● **Direction**: Set down the lines from the one containing "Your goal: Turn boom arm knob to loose" to the one containing "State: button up", both lines included, exactly as they stand and with no other lines.

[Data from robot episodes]
###
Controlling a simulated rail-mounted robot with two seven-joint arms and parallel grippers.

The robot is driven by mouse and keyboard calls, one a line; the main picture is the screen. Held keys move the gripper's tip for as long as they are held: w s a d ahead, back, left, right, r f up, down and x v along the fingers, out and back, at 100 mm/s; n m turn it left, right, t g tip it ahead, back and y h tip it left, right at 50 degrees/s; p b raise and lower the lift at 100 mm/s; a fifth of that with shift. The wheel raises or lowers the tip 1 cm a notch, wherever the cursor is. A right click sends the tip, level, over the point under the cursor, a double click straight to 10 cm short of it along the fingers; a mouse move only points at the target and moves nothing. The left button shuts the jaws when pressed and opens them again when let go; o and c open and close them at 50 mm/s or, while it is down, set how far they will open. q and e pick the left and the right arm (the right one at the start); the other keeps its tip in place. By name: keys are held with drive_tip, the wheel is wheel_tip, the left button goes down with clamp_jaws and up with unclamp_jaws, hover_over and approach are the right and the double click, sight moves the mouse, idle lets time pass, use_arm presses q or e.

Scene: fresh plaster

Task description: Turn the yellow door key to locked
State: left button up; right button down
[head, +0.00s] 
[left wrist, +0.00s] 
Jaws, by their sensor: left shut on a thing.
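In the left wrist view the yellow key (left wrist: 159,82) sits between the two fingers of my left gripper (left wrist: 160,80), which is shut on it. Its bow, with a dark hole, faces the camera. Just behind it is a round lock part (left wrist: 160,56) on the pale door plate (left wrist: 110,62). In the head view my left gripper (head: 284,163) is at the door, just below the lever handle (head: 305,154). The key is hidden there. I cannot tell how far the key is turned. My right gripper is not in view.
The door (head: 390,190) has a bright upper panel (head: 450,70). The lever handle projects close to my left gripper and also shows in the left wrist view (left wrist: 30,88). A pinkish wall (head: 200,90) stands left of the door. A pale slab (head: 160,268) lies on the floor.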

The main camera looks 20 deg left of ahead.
###
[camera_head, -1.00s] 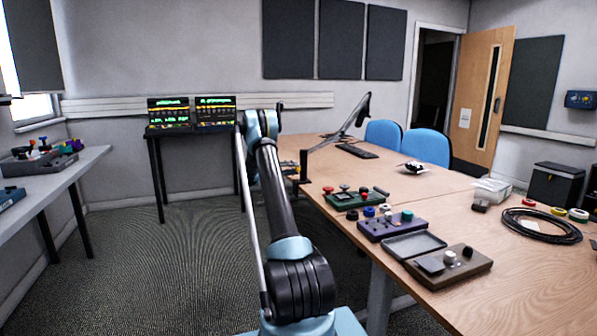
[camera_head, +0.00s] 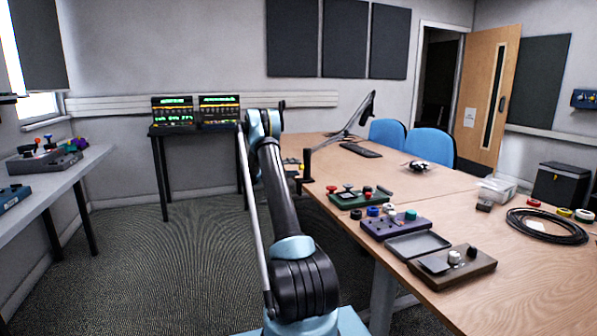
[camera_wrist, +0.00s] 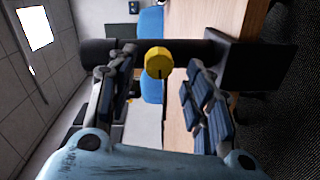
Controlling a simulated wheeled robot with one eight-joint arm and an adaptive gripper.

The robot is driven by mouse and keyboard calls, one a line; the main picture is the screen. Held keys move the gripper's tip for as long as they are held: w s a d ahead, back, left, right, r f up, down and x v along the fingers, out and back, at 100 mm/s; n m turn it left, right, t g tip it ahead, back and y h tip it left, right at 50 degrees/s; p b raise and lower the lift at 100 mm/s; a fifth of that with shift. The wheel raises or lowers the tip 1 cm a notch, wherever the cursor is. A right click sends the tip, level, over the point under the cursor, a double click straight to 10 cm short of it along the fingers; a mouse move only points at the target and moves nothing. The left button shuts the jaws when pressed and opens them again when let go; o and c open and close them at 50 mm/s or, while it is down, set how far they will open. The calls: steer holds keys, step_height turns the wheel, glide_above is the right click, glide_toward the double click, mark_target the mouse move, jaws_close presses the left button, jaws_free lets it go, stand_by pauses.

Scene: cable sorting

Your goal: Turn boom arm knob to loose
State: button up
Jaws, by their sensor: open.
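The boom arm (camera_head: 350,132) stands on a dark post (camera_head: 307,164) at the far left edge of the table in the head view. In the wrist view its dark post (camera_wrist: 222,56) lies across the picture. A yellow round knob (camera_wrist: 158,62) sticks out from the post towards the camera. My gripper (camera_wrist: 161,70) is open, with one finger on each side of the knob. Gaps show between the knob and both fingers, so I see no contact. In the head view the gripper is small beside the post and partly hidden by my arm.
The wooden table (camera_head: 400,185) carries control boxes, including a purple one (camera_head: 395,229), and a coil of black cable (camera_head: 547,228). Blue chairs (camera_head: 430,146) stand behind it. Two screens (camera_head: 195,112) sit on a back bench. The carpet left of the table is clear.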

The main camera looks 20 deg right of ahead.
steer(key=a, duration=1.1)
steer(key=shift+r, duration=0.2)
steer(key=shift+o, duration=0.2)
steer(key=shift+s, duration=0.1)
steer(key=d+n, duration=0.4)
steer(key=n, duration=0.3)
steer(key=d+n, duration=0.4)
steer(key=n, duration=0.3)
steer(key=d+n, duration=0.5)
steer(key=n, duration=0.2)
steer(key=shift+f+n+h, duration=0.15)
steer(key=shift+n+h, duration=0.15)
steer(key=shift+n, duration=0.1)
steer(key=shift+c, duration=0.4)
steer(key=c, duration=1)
###
● **Answer for this exercise**:
Your goal: Turn boom arm knob to loose
State: button up

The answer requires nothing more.